Mr Seymour said he was very disappointed Lamb House’s roof had not been repaired and the property “had been allowed to further deteriorate”.
It is now owned by [original owner] John Lamb’s descendent, Ms Joy Lamb, but is being sold to preserve the heritage-listed property, now falling into disrepair.
Mr Wilson said he wanted to acquire the property to protect the house’s heritage to Brisbane and to the Lamb family.
“My primary interest in saving the place and respecting its heritage … and the long-standing family connection,” he said.
“So I would like to see something that pleases Joy Lamb and the whole Lamb family.”
Mr Wilson said the property, originally named Home, and the grounds at Kangaroo Point should both be restored.
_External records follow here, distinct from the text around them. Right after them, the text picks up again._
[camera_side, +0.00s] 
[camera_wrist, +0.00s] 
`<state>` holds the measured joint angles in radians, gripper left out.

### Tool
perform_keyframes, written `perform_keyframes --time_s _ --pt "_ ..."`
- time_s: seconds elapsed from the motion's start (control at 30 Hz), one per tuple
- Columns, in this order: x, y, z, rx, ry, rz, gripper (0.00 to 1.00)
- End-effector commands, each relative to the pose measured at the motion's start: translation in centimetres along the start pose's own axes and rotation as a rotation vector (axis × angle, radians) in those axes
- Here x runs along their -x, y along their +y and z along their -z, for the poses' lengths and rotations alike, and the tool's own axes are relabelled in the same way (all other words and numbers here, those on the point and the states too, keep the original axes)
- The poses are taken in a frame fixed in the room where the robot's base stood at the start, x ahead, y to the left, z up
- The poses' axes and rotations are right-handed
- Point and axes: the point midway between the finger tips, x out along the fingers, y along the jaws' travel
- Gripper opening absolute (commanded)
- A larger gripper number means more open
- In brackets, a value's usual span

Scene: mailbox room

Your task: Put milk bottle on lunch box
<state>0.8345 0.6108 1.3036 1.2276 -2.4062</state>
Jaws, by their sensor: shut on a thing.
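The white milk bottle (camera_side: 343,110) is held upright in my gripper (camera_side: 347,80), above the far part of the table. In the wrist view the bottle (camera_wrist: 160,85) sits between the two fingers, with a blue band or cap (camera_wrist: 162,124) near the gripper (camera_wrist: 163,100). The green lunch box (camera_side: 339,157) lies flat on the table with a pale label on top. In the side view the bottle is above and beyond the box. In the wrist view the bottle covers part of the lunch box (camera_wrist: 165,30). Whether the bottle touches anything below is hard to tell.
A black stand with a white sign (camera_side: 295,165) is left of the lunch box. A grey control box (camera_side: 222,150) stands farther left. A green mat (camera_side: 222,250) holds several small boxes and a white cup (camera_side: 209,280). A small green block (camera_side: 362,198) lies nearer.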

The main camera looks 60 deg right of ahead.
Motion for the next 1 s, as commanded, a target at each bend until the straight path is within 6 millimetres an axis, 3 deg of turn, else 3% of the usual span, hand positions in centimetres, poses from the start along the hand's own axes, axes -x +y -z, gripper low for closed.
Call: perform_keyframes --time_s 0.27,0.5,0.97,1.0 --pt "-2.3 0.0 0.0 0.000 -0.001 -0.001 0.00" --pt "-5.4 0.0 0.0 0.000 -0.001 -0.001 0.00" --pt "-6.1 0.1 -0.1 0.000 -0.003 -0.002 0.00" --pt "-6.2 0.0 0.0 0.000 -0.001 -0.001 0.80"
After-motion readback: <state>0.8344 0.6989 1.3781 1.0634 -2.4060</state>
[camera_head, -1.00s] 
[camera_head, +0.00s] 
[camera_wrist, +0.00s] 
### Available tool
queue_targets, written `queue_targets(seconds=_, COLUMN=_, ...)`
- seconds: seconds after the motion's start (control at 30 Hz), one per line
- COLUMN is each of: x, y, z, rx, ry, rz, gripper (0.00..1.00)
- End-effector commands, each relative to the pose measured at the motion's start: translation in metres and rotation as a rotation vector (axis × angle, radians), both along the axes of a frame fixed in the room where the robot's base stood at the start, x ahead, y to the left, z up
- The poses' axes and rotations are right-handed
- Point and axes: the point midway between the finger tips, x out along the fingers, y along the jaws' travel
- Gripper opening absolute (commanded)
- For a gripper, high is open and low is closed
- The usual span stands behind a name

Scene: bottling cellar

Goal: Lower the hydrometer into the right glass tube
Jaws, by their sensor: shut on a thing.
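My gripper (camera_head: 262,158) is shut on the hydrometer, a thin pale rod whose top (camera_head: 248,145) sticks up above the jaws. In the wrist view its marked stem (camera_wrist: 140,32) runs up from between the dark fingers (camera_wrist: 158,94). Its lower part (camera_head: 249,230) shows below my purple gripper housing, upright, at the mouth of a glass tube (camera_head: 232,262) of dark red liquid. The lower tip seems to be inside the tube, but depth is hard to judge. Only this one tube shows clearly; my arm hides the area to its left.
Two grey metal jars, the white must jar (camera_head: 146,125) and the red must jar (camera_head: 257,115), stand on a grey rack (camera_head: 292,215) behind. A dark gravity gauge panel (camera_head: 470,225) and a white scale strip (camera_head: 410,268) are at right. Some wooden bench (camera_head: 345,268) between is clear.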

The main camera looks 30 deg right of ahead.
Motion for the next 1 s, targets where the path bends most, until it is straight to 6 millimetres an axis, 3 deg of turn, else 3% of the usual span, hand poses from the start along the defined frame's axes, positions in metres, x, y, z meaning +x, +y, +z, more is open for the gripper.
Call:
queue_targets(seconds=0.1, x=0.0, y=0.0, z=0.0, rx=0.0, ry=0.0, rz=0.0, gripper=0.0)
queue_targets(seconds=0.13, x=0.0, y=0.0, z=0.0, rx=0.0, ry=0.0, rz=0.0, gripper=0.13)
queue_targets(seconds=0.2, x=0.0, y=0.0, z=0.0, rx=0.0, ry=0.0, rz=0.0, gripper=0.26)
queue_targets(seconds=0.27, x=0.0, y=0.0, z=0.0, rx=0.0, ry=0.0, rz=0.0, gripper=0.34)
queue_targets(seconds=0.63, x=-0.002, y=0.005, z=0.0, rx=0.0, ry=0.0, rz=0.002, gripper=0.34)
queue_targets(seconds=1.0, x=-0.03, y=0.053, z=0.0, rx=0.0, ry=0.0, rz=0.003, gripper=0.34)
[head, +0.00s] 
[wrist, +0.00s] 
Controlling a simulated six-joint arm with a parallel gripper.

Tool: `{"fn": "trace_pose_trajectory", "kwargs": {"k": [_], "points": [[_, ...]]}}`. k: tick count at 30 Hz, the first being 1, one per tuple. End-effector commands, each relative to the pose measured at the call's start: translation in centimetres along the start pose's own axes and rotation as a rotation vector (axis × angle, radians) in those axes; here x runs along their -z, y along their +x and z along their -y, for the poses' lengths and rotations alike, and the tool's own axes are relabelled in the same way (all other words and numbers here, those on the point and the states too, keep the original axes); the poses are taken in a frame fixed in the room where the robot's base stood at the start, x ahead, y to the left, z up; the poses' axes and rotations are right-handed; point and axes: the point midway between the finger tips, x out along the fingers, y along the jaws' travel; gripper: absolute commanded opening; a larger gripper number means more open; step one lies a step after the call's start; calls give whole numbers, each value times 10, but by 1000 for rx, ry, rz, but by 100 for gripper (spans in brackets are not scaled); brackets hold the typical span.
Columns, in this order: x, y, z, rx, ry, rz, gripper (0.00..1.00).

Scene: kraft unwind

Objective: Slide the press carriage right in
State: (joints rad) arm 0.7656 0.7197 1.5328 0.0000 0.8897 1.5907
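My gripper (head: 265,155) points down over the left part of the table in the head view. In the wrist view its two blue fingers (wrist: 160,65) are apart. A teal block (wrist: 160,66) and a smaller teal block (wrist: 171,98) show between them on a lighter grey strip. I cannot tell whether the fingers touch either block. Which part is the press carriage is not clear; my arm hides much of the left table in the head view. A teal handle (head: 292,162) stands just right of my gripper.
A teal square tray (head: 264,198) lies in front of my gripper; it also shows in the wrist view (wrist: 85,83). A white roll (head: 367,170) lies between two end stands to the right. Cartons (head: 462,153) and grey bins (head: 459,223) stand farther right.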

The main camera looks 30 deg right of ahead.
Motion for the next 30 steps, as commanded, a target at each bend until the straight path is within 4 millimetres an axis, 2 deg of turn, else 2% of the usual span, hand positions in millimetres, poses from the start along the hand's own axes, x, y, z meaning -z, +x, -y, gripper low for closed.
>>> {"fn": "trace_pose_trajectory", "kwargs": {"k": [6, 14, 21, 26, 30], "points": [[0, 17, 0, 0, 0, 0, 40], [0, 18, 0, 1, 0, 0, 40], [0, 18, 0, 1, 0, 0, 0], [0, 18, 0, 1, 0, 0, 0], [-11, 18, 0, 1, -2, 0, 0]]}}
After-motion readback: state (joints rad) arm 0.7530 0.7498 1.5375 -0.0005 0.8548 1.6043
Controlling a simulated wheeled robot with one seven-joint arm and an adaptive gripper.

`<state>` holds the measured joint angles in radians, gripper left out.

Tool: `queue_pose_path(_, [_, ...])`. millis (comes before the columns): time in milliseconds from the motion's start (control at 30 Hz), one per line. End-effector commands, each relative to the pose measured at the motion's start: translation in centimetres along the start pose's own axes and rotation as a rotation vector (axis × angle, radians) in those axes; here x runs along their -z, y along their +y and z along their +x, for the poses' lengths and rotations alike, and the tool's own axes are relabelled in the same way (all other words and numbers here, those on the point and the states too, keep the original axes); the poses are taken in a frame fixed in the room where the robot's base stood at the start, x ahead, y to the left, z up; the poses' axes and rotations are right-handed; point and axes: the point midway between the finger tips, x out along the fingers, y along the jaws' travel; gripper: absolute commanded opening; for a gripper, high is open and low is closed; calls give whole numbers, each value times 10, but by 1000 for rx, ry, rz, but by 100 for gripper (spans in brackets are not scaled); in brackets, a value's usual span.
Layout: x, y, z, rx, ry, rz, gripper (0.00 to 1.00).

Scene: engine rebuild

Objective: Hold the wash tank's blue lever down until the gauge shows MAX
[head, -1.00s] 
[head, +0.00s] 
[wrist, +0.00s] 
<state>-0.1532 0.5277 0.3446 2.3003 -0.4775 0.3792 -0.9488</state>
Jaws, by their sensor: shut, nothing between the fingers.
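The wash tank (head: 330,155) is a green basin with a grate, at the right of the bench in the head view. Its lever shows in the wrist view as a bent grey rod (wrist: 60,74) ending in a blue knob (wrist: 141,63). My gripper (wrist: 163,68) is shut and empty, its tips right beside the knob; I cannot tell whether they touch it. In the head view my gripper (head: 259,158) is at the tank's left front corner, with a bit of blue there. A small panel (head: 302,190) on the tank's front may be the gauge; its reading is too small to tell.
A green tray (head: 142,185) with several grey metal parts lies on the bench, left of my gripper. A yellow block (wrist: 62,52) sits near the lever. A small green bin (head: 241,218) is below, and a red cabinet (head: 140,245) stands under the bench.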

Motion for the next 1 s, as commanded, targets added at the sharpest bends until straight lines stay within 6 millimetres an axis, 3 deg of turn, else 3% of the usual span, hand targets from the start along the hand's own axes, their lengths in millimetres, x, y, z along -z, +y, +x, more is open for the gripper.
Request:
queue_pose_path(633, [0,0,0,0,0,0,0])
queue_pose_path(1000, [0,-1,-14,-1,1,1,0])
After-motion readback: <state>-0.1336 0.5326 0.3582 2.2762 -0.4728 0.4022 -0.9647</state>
“Consistent with my ambition that the house and its history be preserved and maintained, I think it is very important that the entire block – the curtilage – and the splendid trees be respected,” he said.
Mr Wilson said he believed it “was in the best interests of Brisbane” that the house be preserved as it was built, as a family home.”
“I would hate to see any thing that allowed subdivision, or buildings upon the several blocks that make up the site,” he said.
In March, Broncos chairman Karl Morris paid more than $18 million for the contemporary building at Kangaroo House in front of Lamb House at 1 Leopard Street.
Mr Seymour estimated it could cost $12 million to “restore the house, the grounds, the driveway, the tennis court, a pool and something to hide that property in front”.
“However, once you completed all that, it would be a wonderful example of the luxurious residences that were built in that era.”
The Queensland Heritage Act prevents the “destruction, damage, defacing, excavating or exposure” of a property listed on the Queensland Heritage Register.
Brisbane City Council put a temporary bylaw in place preventing intensive development on the eight blocks of land at 9 Leopard Street, Kangaroo Point where Lamb House stands.
Lord mayor Adrian Schrinner said council would next week replace the temporary measures against dividing Lamb House’s eight blocks, with permanent protection.
“The temporary protection order prevents anything else happening there, other than restoration of Lamb House,” Cr Shrinner said.
“What we are doing now is moving from a temporary protection to a permanent protection,” he said.
“So next week in council that motion will come to council for debate and the temporary protection will become permanent.”
Lamb House was built in 1902 and added to the Queensland Heritage Register on October 21, 1992.
It was listed for sale by commercial real estate consultants, Savill, last Saturday.
Offers to acquire Lamb House close at 2pm, Thursday 27th May.